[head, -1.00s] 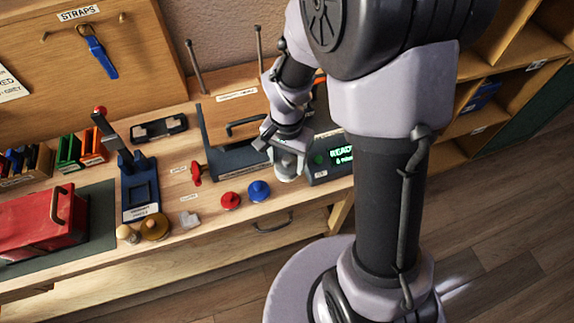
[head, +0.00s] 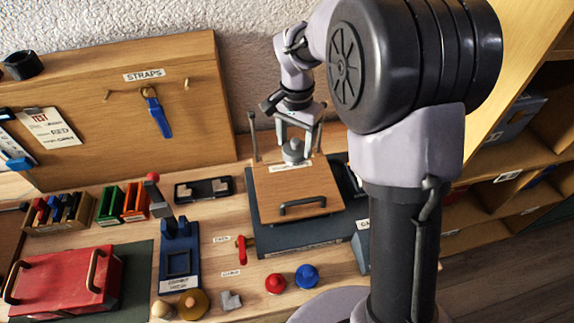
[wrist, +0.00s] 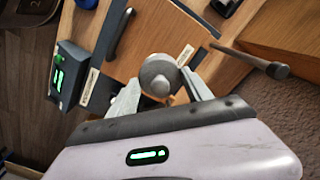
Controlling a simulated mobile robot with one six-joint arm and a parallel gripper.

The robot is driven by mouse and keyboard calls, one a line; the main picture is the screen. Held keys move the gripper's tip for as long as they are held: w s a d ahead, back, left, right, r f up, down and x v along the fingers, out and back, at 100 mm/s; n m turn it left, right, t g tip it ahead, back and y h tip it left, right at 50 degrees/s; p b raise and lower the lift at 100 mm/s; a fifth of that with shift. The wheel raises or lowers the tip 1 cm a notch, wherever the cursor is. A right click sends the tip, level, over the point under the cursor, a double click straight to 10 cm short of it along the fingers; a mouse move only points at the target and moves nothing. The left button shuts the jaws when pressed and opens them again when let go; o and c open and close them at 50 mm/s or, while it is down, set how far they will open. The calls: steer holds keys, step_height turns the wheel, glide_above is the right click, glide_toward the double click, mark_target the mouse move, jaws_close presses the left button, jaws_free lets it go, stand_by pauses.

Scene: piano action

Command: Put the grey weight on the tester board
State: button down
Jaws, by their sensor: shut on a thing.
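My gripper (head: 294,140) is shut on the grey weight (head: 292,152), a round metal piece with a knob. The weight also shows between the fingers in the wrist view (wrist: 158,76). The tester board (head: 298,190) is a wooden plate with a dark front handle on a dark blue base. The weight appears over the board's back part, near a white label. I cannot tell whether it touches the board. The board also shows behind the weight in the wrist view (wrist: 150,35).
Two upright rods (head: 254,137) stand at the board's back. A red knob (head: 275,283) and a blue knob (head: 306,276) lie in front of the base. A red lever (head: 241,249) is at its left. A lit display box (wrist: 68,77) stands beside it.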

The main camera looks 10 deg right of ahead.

=====

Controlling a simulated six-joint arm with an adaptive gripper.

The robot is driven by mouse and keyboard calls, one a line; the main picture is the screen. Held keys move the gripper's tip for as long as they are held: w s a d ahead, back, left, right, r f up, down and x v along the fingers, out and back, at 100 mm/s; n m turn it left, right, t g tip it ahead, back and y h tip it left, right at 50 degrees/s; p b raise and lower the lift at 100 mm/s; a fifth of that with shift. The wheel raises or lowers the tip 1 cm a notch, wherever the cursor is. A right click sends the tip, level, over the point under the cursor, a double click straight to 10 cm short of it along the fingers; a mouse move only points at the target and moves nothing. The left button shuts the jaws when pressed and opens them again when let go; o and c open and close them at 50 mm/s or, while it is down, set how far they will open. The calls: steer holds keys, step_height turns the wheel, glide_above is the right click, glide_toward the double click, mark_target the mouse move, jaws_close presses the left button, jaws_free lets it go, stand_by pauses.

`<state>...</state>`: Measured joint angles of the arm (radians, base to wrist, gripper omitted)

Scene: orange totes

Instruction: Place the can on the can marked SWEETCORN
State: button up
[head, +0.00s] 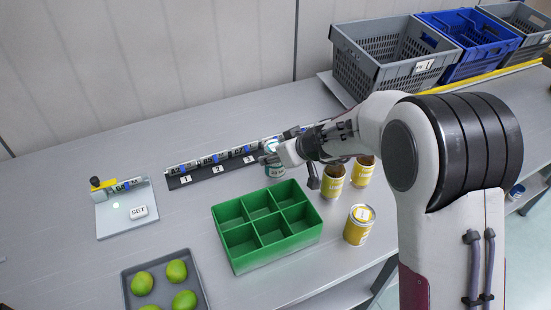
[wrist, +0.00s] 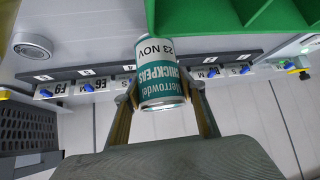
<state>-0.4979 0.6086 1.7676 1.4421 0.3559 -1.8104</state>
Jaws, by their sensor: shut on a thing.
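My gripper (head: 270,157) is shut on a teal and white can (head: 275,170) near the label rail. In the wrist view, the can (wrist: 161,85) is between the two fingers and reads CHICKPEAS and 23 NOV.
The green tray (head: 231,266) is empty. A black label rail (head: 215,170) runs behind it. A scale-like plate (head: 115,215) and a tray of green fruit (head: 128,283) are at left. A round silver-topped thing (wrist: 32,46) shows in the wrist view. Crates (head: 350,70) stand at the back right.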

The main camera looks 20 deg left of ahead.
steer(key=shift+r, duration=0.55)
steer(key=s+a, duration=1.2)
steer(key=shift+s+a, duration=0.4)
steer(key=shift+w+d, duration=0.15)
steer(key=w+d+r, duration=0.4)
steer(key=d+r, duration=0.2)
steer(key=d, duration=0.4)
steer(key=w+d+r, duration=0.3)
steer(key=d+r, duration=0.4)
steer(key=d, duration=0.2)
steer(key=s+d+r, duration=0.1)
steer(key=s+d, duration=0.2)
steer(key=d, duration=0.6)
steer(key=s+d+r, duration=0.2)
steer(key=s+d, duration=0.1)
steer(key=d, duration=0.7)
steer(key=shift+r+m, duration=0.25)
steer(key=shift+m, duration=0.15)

=====

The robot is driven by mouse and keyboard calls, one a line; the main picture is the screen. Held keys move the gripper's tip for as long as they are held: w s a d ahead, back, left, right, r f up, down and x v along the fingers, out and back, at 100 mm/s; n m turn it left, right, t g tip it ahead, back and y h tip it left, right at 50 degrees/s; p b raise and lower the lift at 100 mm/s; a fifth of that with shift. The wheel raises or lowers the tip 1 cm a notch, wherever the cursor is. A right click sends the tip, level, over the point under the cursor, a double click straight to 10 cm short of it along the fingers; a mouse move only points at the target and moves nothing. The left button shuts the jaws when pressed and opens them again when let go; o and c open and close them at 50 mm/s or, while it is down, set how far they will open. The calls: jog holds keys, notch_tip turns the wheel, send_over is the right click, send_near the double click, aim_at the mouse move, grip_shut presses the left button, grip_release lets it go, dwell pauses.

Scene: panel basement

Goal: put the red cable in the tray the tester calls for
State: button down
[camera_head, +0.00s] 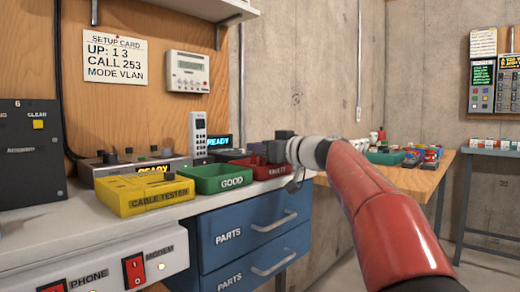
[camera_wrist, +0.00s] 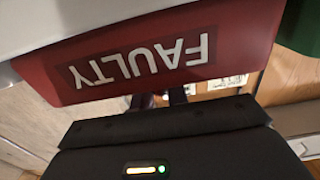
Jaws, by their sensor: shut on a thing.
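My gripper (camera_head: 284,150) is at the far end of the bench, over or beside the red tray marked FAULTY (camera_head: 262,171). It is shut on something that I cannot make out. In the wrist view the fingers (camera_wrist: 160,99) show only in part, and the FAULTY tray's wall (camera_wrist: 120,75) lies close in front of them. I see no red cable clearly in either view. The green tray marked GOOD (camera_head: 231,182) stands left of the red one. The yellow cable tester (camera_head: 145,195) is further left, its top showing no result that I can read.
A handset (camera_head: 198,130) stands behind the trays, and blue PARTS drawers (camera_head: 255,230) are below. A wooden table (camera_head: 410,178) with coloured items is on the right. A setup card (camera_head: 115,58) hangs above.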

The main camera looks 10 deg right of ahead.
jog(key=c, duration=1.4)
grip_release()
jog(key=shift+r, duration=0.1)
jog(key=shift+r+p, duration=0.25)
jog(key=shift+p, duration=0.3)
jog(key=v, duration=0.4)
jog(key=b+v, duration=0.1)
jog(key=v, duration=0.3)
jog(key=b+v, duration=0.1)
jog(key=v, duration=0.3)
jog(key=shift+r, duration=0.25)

=====

### Task to complete
Above are records with pictures. Reproduce exactly only the lines from the line with "Scene: panel basement" through the line with "[camera_wrist, +0.00s]", both ends included, and leave the pictures out.

### Solution to this problem
Scene: panel basement

Goal: put the red cable in the tray the tester calls for
State: button down
[camera_head, +0.00s] 
[camera_wrist, +0.00s] 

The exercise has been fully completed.